The median DTM-differences from this study (Roda: −0.26 m, Thuringian forest: 0.18 m) are in the same value range as corresponding mean values from similar studies. Chen [
3] found a mean difference of −0.97 m for a study area in North Carolina (using ICESat data), while Wang et al. [
32] found a mean difference of −0.61 m for Alaska (using ICESat-2 data). The standard deviation values in both studies were similar to the MAD values found here, however the value range of the DTM-differences was much smaller. In both studies, diverse study areas with various types of land cover and topographies were used. Hilbert and Schmullius [
4] analyzed ICESat height estimates in forested and rugged terrain. Their results are especially relevant for this discussion, since their study area is also situated in the Thuringian forest, partially overlapping with the Thuringian forest study area from this study. Using height metrics derived from the ICESat-GLAS GLA01 product, Hilbert and Schmullius calculated a mean difference of 0.19 m compared to a reference ALS-DTM, which is remarkably close to the median of 0.18 m found in this study. Standard deviation of the differences was 5.01 m. In all studies mentioned, the R
2 for the correlation between analyzed and reference heights was between 0.98 and 1.
The analysis of the DTM accuracy based on height estimates derived with different algorithm setting groups shows both similarities and differences between the two study areas. The variation of median DTM-differences is higher in the Thuringian forest area. The height metrics from algorithm setting group 1, which are included in the L2B-datasets of the data used here, indeed are the most accurate for the Roda area, but not for the Thuringian forest area. Here, algorithm setting group 3 delivers the most accurate height estimates. In both areas, algorithm setting group 5 delivers a significantly lower accuracy than all other groups. This is caused by its lower waveform signal end threshold compared to the other five setting groups. A low threshold can lead to the detection of noise below the actual ground return signal, resulting in an underestimation of the ground elevation [
27]. Algorithms with higher signal end thresholds (e.g., algorithm 1 and 3) are more accurate in this study, allowing the conclusion that these algorithms seem to be preferable for estimating ground elevation in temperate forests. The identical accuracy of algorithm setting groups 1 and 4 is due to the fact that these algorithms only differ in regard to the signal start threshold, which has no effect on ground elevation estimations. It has to be noted that these accuracies are averages over all forest conditions present in these study areas. For the acquisition over more homogenous forests (e.g., with consistently high canopy cover), different algorithms might be preferable.
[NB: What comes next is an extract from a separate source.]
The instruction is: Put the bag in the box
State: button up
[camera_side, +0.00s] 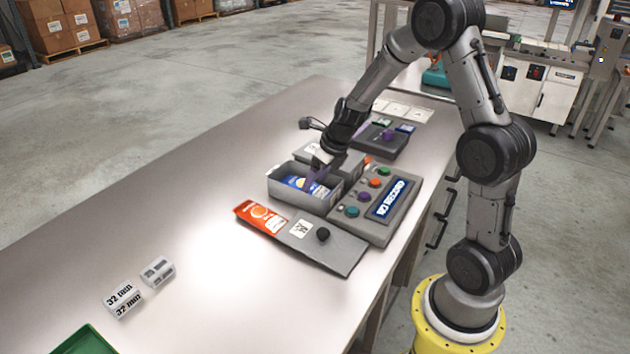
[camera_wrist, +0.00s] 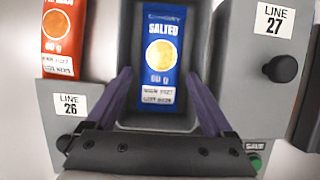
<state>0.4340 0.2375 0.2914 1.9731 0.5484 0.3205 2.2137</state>
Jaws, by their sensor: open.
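A blue bag labelled SALTED (camera_wrist: 162,60) lies flat inside an open grey box (camera_side: 292,197); only part of the bag (camera_side: 297,183) shows in the side view. The box wall (camera_wrist: 127,45) rises around it in the wrist view. My gripper (camera_side: 318,178) is over the box, pointing down. In the wrist view its two purple fingers (camera_wrist: 158,78) are spread apart, one on each side of the blue bag, with nothing held. An orange bag (camera_side: 262,216) lies outside the box, at the left end of a grey LINE 26 plate (camera_side: 322,243); it also shows in the wrist view (camera_wrist: 62,38).
A console reading NO RECORD (camera_side: 388,203) with coloured buttons stands right of the box. A LINE 27 plate (camera_wrist: 250,40) with a black knob is behind it. Label rolls (camera_side: 123,298) and a green tray (camera_side: 85,342) are at the near left. The left table is mostly clear.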

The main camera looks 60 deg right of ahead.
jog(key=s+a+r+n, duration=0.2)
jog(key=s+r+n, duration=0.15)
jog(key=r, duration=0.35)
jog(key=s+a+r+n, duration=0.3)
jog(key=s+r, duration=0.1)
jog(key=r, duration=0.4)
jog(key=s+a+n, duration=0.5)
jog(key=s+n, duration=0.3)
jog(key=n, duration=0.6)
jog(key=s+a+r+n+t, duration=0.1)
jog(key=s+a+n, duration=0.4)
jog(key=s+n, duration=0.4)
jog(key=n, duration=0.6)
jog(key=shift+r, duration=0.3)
The analysis of the relation between GEDI-DTM accuracy and various environmental and acquisition parameters yields somewhat surprising results. An example is the low influence of land cover within the footprint. Several studies (e.g., Hodgson et al. [
37]) observed a lower accuracy of lidar-based DTM over areas with dense/high vegetation. In such areas, the assumption that the lowest mode of a received lidar waveform represents the ground is problematic, since this signal can also stem from low vegetation [
38]. However, the results from this study show a slightly higher accuracy of the DTM in mixed forests than in agriculture or grassland areas. The high accuracy of the DTM in urban areas is equally surprising, since those areas are usually challenging when generating lidar-based DTM [
39].
Other results of the analysis are more in accordance with literature. The increased scattering of DTM-differences with increasing slope has been observed in numerous studies [
2,
32,
40]. This effect can occur due to different reasons: on sloped and forested terrain, lidar returns from both vegetation and ground can occur at the same height and therefore might not be distinguishable in the return waveform, especially since the ground returns are spread out over different heights [
41]. Also, geolocation errors of footprints can lead to height errors if the footprint area is sloped in the same direction that the footprint is misplaced, since the elevation where the footprint was (falsely) located can be different from the elevation at the actual position of the footprint [
42]. This possibility needs to be considered especially for this analysis, given the low current geolocation accuracy of GEDI data. For example, in an area with a slope of 8.31° (which is the mean value of the median slopes within the footprints of the Roda study area), two points along the slope gradient with a horizontal distance of 10 m (which is the lower end of the specified geolocation accuracy of GEDI), have a ground elevation height difference of 1.46 m, while a horizontal distance of 20 m (the upper end of the specified geolocation accuracy of GEDI) results in a ground elevation height difference of 2.92 m. These numbers may give a rough estimation on what scale geolocation errors can influence GEDI DTM accuracy in sloped terrain.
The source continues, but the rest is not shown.